## WHAT IS REQUIRED
Copy all lines below exactly as written. Leave pictures out.

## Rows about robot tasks
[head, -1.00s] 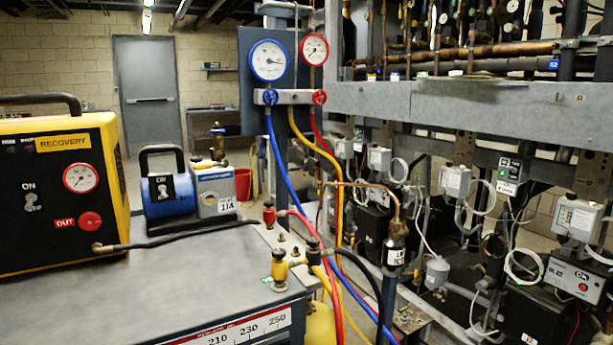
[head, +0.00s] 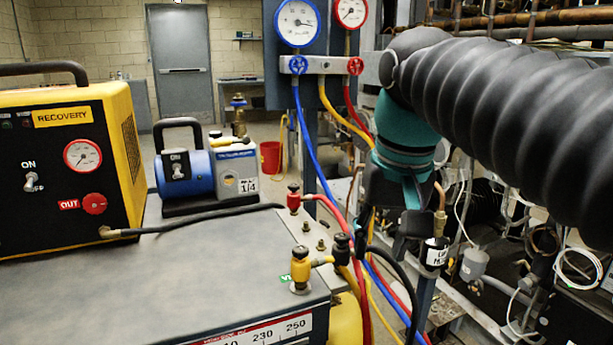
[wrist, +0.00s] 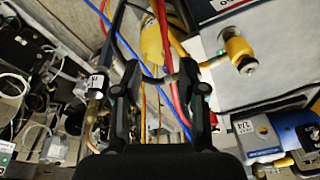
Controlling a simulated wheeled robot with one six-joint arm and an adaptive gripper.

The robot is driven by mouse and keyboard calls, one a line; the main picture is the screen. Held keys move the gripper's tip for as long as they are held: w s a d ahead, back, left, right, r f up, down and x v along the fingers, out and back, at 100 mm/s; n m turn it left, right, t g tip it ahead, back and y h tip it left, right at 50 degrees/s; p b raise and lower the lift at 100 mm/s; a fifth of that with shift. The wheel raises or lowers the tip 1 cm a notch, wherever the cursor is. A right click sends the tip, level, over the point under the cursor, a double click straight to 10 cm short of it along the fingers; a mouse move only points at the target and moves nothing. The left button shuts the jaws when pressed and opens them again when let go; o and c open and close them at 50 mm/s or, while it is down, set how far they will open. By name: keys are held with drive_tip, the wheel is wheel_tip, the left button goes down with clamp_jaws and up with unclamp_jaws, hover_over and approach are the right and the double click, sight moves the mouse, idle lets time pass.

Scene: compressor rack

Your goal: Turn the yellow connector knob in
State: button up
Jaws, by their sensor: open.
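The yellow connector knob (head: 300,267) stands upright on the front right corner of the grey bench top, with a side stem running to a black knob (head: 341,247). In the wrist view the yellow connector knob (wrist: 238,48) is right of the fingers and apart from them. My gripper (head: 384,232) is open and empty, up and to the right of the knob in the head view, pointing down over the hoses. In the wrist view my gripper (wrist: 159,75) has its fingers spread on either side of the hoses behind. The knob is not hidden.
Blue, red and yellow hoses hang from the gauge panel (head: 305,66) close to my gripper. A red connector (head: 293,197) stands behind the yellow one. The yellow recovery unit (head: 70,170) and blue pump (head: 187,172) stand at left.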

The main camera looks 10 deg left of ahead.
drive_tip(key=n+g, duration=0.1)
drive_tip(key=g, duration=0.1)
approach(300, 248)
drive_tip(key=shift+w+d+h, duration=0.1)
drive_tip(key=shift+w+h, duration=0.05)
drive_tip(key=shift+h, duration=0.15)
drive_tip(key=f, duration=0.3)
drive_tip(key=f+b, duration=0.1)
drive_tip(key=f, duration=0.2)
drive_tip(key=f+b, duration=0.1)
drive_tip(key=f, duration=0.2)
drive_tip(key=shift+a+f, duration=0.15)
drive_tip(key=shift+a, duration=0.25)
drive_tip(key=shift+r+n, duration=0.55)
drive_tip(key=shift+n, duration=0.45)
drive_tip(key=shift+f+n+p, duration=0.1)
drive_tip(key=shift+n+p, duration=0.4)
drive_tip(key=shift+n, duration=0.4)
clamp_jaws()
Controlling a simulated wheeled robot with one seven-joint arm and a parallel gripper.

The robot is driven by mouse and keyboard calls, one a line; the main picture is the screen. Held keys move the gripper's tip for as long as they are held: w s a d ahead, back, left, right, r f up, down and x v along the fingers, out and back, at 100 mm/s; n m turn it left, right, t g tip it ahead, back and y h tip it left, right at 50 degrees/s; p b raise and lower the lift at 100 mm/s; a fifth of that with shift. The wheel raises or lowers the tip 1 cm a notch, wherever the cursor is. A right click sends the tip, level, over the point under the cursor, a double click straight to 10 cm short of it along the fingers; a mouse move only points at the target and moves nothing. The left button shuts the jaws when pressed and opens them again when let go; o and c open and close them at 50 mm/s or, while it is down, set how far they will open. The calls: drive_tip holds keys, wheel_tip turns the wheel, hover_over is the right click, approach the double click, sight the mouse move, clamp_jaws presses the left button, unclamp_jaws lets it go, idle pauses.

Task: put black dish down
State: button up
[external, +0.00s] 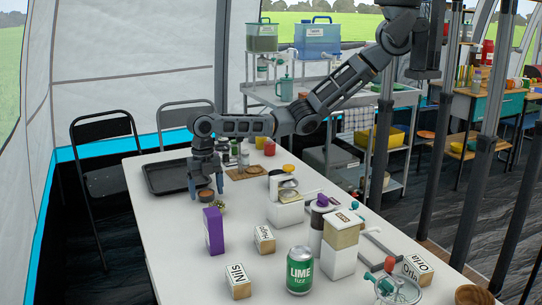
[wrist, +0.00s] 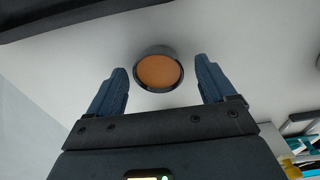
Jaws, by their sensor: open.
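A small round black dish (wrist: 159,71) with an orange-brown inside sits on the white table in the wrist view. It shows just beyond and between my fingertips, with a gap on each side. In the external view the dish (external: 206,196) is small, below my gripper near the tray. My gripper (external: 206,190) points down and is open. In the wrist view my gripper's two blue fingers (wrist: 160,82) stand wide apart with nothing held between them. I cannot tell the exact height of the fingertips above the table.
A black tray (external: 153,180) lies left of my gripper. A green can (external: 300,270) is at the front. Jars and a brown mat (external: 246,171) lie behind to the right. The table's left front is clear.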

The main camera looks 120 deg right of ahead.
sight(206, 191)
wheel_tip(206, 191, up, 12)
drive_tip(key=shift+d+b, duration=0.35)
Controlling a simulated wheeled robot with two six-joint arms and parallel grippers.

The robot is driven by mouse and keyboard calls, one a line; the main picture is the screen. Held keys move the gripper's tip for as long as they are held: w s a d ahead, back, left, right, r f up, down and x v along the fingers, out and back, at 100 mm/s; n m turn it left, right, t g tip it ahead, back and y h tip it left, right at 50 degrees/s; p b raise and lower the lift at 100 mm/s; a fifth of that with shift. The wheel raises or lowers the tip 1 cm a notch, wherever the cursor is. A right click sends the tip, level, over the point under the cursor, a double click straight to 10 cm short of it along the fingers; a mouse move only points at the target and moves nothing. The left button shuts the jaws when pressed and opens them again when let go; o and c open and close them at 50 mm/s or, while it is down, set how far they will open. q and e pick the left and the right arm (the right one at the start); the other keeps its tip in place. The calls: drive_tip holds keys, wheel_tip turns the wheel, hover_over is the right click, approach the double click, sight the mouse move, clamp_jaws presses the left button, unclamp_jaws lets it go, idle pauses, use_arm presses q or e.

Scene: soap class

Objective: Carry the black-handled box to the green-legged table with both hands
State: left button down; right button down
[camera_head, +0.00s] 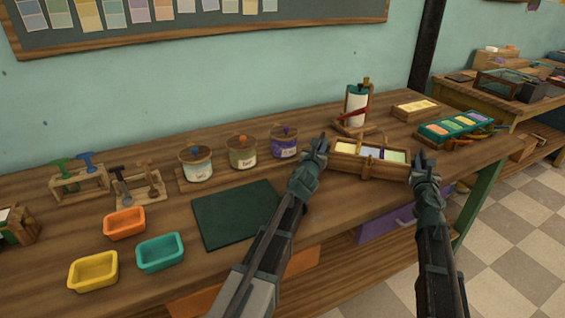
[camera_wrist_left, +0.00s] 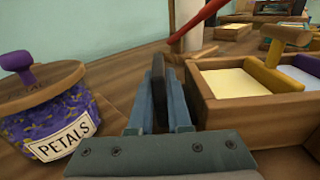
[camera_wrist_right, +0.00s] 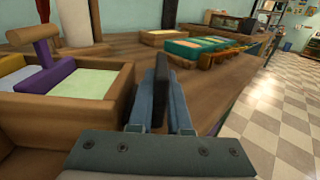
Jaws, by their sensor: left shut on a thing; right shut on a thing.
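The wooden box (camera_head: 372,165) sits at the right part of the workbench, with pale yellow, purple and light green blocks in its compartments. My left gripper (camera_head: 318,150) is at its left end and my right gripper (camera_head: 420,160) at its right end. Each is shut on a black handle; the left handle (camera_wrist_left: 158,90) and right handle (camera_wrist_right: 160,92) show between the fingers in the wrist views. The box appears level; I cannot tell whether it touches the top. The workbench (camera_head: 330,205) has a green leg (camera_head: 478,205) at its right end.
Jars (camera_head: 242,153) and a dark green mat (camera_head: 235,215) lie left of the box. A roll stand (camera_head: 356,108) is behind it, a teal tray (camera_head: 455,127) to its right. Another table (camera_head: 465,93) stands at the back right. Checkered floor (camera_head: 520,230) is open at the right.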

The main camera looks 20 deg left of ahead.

## THE RESULT
[head, -1.00s] 
[head, +0.00s] 
[wrist, +0.00s] 
Controlling a simulated wheeled robot with one six-joint arm and an adaptive gripper.

The robot is driven by mouse and keyboard calls, one a line; the main picture is the screen. Held keys move the gripper's tip for as long as they are held: w s a d ahead, back, left, right, r f up, down and x v along the fingers, out and back, at 100 mm/s; n m turn it left, right, t g tip it ahead, back and y h tip it left, right at 50 degrees/s; p b raise and lower the lift at 100 mm/s; a fifth of that with shift. The wheel raises or lowers the tip 1 cm a notch, wherever the cursor is. A right click sends the tip, level, over the point under the cursor, a double click straight to 10 cm short of it along the fingers; a mouse move only points at the target and moves nothing. The left button shuts the jaws when pressed and opens them again when let go; o and c open and close them at 50 mm/s or, while it is down, set how far they will open. By name: keys are held with drive_tip, the wheel is wheel_tip, the left button goes down with clamp_jaws and up with unclamp_jaws, hover_over and approach are the right and the double click, sight moves the mouse, idle lets time pass.

Scene: compressor rack

Your goal: Turn the yellow connector knob in
State: button up
Jaws, by their sensor: open.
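The yellow connector knob (head: 300,267) stands upright on the front right corner of the grey bench top, with a side stem running to a black knob (head: 341,247). In the wrist view the yellow connector knob (wrist: 238,48) is right of the fingers and apart from them. My gripper (head: 384,232) is open and empty, up and to the right of the knob in the head view, pointing down over the hoses. In the wrist view my gripper (wrist: 159,75) has its fingers spread on either side of the hoses behind. The knob is not hidden.
Blue, red and yellow hoses hang from the gauge panel (head: 305,66) close to my gripper. A red connector (head: 293,197) stands behind the yellow one. The yellow recovery unit (head: 70,170) and blue pump (head: 187,172) stand at left.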

The main camera looks 10 deg left of ahead.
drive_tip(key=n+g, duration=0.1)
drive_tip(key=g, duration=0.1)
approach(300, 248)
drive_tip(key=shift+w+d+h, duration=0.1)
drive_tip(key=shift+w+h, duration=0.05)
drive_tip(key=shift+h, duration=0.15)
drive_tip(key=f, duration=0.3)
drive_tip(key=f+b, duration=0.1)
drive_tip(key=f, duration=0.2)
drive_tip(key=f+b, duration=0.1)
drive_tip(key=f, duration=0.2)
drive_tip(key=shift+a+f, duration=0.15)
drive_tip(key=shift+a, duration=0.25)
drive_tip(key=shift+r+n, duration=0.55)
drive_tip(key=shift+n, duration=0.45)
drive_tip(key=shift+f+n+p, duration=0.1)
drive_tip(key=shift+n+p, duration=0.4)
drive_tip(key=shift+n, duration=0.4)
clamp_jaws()
Controlling a simulated wheeled robot with one seven-joint arm and a parallel gripper.

The robot is driven by mouse and keyboard calls, one a line; the main picture is the screen. Held keys move the gripper's tip for as long as they are held: w s a d ahead, back, left, right, r f up, down and x v along the fingers, out and back, at 100 mm/s; n m turn it left, right, t g tip it ahead, back and y h tip it left, right at 50 degrees/s; p b raise and lower the lift at 100 mm/s; a fifth of that with shift. The wheel raises or lowers the tip 1 cm a notch, wherever the cursor is. A right click sends the tip, level, over the point under the cursor, a double click straight to 10 cm short of it along the fingers; a mouse move only points at the target and moves nothing. The left button shuts the jaws when pressed and opens them again when let go; o and c open and close them at 50 mm/s or, while it is down, set how far they will open. The calls: drive_tip holds keys, wheel_tip turns the wheel, hover_over is the right click, approach the double click, sight the mouse move, clamp_jaws presses the left button, unclamp_jaws lets it go, idle pauses.

Task: put black dish down
State: button up
[external, +0.00s] 
[wrist, +0.00s] 
Jaws, by their sensor: open.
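A small round black dish (wrist: 159,71) with an orange-brown inside sits on the white table in the wrist view. It shows just beyond and between my fingertips, with a gap on each side. In the external view the dish (external: 206,196) is small, below my gripper near the tray. My gripper (external: 206,190) points down and is open. In the wrist view my gripper's two blue fingers (wrist: 160,82) stand wide apart with nothing held between them. I cannot tell the exact height of the fingertips above the table.
A black tray (external: 153,180) lies left of my gripper. A green can (external: 300,270) is at the front. Jars and a brown mat (external: 246,171) lie behind to the right. The table's left front is clear.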

The main camera looks 120 deg right of ahead.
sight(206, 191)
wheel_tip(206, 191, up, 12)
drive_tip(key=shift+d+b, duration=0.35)
Controlling a simulated wheeled robot with two six-joint arms and parallel grippers.

The robot is driven by mouse and keyboard calls, one a line; the main picture is the screen. Held keys move the gripper's tip for as long as they are held: w s a d ahead, back, left, right, r f up, down and x v along the fingers, out and back, at 100 mm/s; n m turn it left, right, t g tip it ahead, back and y h tip it left, right at 50 degrees/s; p b raise and lower the lift at 100 mm/s; a fifth of that with shift. The wheel raises or lowers the tip 1 cm a notch, wherever the cursor is. A right click sends the tip, level, over the point under the cursor, a double click straight to 10 cm short of it along the fingers; a mouse move only points at the target and moves nothing. The left button shuts the jaws when pressed and opens them again when let go; o and c open and close them at 50 mm/s or, while it is down, set how far they will open. q and e pick the left and the right arm (the right one at the start); the other keeps its tip in place. The calls: drive_tip holds keys, wheel_tip turns the wheel, hover_over is the right click, approach the double click, sight the mouse move, clamp_jaws presses the left button, unclamp_jaws lets it go, idle pauses, use_arm presses q or e.

Scene: soap class

Objective: Carry the black-handled box to the green-legged table with both hands
State: left button down; right button down
[camera_head, +0.00s] 
[camera_wrist_left, +0.00s] 
[camera_wrist_right, +0.00s] 
Jaws, by their sensor: left shut on a thing; right shut on a thing.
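The wooden box (camera_head: 372,165) sits at the right part of the workbench, with pale yellow, purple and light green blocks in its compartments. My left gripper (camera_head: 318,150) is at its left end and my right gripper (camera_head: 420,160) at its right end. Each is shut on a black handle; the left handle (camera_wrist_left: 158,90) and right handle (camera_wrist_right: 160,92) show between the fingers in the wrist views. The box appears level; I cannot tell whether it touches the top. The workbench (camera_head: 330,205) has a green leg (camera_head: 478,205) at its right end.
Jars (camera_head: 242,153) and a dark green mat (camera_head: 235,215) lie left of the box. A roll stand (camera_head: 356,108) is behind it, a teal tray (camera_head: 455,127) to its right. Another table (camera_head: 465,93) stands at the back right. Checkered floor (camera_head: 520,230) is open at the right.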

The main camera looks 20 deg left of ahead.

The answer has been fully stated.